Disse que era um "cavalo velho, um pouco cansado"... Mas mantinha o bom humor e a crítica vigorosa.

"No pontificado de João Paulo 2º, a Cúria foi dura. Às vezes, com todo o respeito, acho que foi até injusta com os teólogos da libertação", disse.

Ele contou que, na década de 1980, fez uma visita a João Paulo 2º, no Vaticano, depois de ter escrito ao papa uma carta longa.

"Ele teve um gesto. Num momento determinado, ele abriu os braços, como quem quer mostrar o desarme, e falou, em português: "'É para que veja que não sou nenhuma fera'".

Guardei duas lembranças da conversa com dom Paulo.

1. Ele sempre pedia a opinião do jornalista antes de responder às perguntas, concordando ou não com o interlocutor.

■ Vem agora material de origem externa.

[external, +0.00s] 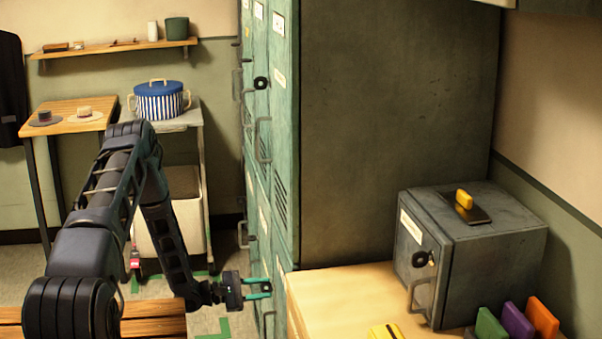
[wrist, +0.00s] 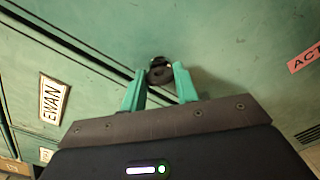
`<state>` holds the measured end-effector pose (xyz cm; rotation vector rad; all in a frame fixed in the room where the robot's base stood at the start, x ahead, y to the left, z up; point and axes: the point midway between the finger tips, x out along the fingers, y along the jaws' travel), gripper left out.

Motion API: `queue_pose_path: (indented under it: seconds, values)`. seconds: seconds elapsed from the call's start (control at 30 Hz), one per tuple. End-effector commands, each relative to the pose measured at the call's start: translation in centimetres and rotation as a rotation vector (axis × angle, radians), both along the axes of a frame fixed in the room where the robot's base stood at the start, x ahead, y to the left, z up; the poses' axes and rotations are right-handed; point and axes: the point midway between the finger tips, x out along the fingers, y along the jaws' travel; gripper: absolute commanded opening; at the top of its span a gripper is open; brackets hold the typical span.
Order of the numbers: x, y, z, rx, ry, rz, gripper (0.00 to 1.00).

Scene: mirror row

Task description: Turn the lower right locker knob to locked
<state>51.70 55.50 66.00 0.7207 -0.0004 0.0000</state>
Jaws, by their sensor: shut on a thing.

2. Ratzinger era forte nome para suceder a João Paulo 2º. Perguntei sobre a hipótese de eleição de um papa latino-americano. Dom Paulo respondeu:

"[A hipótese] é muito pequena, porque nós estamos à margem do mundo, por enquanto. A história do mundo se desenvolve na Europa, na Ásia e na América do Norte. É difícil, então, sair um papa daqui."

E completou: "Pode ser que aconteça, porque o Espírito Santo nunca perguntou para nós... Ele age como quer".

Dom Paulo, quem sabe, anteviu a eleição do Papa Francisco.